Best viewed in landscape
We have a newcomer to these watermill blog entries today as we were joined by Jonathan for his first taste of voluntary work. Although this is the first time he has joined us at the mill his is a familiar face at Shelsley Walsh.
There was plenty of scope for confusion with John, John and Jonathan on the team, joining Martyn, Colin, Headley and Richard.
The last blog entry promised a picture of the finished wall that has kept John D busy for so long.
All he had to do today was to remove the protective sheeting from the top, exposing his work to the camera.
That's about it for bricklaying at the moment so we will have to explore John's other skills.
Most of the team spent the day in the hay-loft, replacing the old decayed boards with new ones. The main part of the loft is made up of four bays, one of which was re-boarded last week. A second was finished by lunchtime today and a start was made on the third.
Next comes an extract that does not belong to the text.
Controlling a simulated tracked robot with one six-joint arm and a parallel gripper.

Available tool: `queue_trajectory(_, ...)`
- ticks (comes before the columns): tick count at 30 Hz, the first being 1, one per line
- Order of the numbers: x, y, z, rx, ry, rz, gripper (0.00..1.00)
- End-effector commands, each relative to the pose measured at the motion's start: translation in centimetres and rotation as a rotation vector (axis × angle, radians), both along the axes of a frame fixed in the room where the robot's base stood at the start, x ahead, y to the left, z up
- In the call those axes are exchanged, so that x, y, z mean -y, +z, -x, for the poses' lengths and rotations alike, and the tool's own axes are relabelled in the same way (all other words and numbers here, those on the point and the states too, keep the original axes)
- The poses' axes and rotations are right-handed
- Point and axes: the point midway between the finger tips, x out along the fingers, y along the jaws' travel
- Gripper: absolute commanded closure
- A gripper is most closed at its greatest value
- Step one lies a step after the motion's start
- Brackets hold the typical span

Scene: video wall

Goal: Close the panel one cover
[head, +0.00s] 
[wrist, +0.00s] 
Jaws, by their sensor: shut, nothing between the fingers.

The bays are formed by large beams across the stable joined by wooden joists. The picture gives some idea of the size of the beams and also shows two broken joists.
The joists are dovetailed into the beams and the replacements are made to fit in the same way. Replacing these two will the first task on Thursday. We will be glad to get rid of the plank propping the one joist up because it is right in the middle of the dinner table.
John D and Richard investigated one of the windows on the middle floor of the mill. We have already decided that these windows will be repaired and not replaced as they are mostly in quite good condition.
ohn worked from a ladder to remove the glass and then to free the frame from the brickwork. A rope was then tied to the frame so that we could lower it carefully to ground level.
Close examination of the frame provided some surprises. The horizontal glazing bars are metal and seem to be original. Also the whole frame is made in softwood.
This is different to the windows on the other side of the mill that are made of oak with ornate wooden glazing bars. Mind you, that side faces the Court House so was visible to the farmer and his visitors.
The bottom rail of the frame is badly decayed and we have carefully removed it to use as a pattern to make the replacement. Fortunately this isn't too complicated, being a rectangular section with three mortices for the uprights and a rebate for the glazing. The tenon at the bottom of the central upright had decayed so we have inserted a piece as a replacement.
Before we left for the day we tacked some plywood over the window opening to keep the worst of the weather out. Hopefully the next watermill blog entry will describe how we refitted the frame.